* **THE PROBLEM**
Search the records for "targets". Copy every line where it appears.

* **Robot call records**
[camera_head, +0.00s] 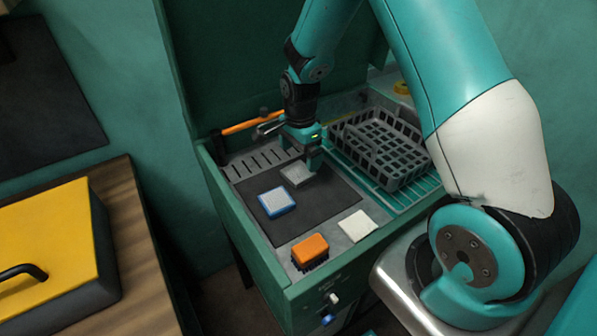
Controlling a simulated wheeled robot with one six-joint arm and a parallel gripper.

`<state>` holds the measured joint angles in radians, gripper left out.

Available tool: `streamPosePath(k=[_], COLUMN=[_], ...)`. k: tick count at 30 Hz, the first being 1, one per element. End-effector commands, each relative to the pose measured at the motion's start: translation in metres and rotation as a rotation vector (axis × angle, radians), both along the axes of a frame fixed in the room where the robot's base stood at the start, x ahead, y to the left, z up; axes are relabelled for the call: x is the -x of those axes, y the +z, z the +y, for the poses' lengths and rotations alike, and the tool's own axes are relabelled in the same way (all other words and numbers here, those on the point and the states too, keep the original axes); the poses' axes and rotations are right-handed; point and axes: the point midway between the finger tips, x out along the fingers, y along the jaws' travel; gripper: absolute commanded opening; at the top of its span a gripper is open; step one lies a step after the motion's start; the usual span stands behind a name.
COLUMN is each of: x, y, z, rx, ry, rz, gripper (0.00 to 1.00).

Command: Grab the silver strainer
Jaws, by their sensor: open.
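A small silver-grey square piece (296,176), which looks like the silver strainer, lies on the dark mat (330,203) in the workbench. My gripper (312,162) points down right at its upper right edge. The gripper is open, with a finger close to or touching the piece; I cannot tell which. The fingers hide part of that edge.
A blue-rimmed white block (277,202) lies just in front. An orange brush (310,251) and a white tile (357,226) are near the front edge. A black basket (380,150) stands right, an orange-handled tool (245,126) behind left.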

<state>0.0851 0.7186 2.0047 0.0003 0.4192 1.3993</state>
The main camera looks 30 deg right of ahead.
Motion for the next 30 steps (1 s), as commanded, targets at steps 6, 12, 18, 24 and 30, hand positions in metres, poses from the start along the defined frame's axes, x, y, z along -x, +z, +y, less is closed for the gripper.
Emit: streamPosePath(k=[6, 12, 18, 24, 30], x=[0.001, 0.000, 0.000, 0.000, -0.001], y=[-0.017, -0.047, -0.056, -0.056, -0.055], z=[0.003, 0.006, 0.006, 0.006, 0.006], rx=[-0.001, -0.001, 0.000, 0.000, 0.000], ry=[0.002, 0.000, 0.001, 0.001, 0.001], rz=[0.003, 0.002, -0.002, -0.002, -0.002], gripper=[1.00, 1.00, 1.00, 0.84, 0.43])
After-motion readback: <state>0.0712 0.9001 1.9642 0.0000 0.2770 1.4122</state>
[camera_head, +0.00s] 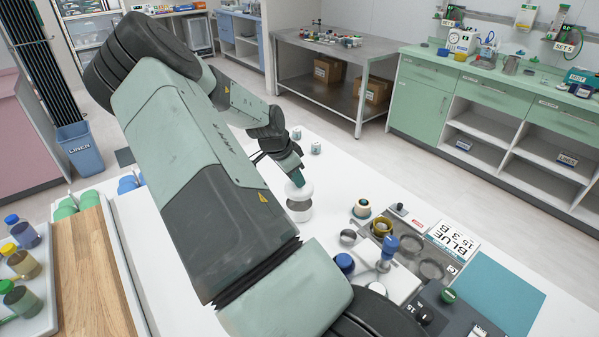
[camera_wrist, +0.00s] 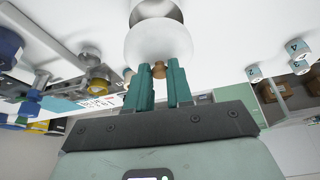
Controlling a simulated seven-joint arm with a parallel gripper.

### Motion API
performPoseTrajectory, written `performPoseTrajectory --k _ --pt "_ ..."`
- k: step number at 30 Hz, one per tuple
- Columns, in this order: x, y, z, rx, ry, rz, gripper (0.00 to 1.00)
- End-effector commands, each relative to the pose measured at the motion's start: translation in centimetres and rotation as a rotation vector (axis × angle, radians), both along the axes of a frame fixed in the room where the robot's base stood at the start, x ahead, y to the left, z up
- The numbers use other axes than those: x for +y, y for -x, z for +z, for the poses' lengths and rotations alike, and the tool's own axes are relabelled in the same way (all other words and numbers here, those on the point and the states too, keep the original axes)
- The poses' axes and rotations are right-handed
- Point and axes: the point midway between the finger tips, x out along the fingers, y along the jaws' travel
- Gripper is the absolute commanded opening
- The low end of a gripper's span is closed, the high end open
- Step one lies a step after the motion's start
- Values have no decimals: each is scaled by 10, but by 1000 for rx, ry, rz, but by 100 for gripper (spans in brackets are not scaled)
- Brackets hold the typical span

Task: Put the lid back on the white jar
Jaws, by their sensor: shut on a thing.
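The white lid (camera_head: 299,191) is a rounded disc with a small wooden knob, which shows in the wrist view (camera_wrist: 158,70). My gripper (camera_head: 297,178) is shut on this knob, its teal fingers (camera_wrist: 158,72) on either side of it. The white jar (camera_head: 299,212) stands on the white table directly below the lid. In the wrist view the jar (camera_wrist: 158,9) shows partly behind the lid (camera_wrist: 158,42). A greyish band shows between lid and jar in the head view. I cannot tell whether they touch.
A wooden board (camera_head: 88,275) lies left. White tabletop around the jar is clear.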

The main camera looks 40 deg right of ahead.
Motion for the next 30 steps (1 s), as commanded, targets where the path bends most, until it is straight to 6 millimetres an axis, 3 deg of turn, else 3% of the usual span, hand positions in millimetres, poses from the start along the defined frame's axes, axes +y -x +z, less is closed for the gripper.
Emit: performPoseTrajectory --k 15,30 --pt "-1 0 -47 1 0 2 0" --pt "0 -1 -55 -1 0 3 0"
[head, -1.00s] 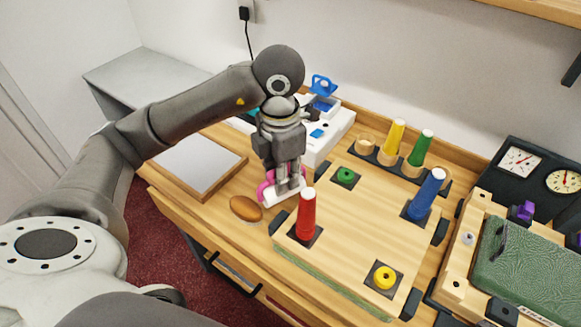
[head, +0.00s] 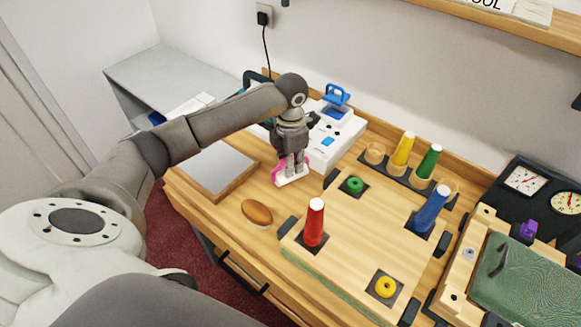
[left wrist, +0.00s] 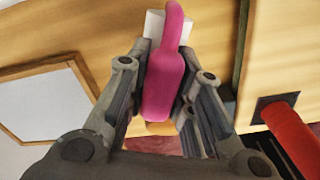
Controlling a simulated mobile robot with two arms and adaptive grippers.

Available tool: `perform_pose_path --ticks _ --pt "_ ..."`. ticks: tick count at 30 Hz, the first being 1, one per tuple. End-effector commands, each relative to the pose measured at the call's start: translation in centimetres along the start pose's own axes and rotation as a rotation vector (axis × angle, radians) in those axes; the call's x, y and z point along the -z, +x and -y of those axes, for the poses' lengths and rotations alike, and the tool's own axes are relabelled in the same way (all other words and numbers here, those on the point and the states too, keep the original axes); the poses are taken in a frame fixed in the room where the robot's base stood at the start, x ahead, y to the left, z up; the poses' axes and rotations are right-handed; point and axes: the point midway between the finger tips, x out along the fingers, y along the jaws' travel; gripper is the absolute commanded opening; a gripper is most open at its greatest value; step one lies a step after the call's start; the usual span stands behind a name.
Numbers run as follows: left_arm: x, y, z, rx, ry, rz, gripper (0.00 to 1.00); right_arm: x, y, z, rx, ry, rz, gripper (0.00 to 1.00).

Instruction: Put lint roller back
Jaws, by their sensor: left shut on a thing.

* **EXPECTED ANSWER**
Motion for the next 30 steps (1 s), as commanded, targets at steps 6, 12, 18, 24 and 30, hand positions in metres, poses from the start along the defined frame's axes, x, y, z along -x, +z, +y, less is closed for the gripper.
Motion for the next 30 steps (1 s), as commanded, targets where the path bends most, until it is straight to 6 millimetres an axis, 3 deg of turn, else 3% of the usual span, hand positions in millimetres, poses from the start along the defined frame's axes, axes +y -x +z, less is closed for the gripper.

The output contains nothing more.